## [Collected data]

******

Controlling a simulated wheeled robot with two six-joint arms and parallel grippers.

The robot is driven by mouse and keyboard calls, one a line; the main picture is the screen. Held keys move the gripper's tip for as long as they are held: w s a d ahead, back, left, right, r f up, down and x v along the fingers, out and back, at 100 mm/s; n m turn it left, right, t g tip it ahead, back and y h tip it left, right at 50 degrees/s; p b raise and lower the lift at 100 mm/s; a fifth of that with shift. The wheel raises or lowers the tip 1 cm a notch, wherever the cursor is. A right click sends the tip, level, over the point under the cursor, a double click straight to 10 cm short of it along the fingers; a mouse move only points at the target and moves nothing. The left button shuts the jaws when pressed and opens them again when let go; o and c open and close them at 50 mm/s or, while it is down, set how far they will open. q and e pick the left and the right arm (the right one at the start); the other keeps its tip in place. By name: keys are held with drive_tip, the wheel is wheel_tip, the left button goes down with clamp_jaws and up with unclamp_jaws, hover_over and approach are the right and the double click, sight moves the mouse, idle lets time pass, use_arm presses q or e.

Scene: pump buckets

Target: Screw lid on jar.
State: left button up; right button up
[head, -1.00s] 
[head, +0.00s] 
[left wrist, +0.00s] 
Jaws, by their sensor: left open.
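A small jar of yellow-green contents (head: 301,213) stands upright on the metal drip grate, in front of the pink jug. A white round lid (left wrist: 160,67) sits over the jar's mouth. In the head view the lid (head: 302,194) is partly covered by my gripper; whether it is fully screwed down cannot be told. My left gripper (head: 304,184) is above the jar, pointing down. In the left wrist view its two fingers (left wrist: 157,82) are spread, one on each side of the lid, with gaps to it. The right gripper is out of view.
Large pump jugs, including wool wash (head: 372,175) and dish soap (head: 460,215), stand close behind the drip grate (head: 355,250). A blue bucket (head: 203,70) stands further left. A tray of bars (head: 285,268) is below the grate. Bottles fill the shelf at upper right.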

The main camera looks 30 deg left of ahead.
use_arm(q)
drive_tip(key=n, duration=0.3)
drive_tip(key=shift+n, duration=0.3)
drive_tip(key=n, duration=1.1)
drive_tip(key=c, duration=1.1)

******

## [Work to complete]
Look above for the line that holds "Jaws, by their sensor: left open.", then copy it and each line after it exactly, through the last line of the data.

## [Solved problem]
Jaws, by their sensor: left open.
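A small jar of yellow-green contents (head: 301,213) stands upright on the metal drip grate, in front of the pink jug. A white round lid (left wrist: 160,67) sits over the jar's mouth. In the head view the lid (head: 302,194) is partly covered by my gripper; whether it is fully screwed down cannot be told. My left gripper (head: 304,184) is above the jar, pointing down. In the left wrist view its two fingers (left wrist: 157,82) are spread, one on each side of the lid, with gaps to it. The right gripper is out of view.
Large pump jugs, including wool wash (head: 372,175) and dish soap (head: 460,215), stand close behind the drip grate (head: 355,250). A blue bucket (head: 203,70) stands further left. A tray of bars (head: 285,268) is below the grate. Bottles fill the shelf at upper right.

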The main camera looks 30 deg left of ahead.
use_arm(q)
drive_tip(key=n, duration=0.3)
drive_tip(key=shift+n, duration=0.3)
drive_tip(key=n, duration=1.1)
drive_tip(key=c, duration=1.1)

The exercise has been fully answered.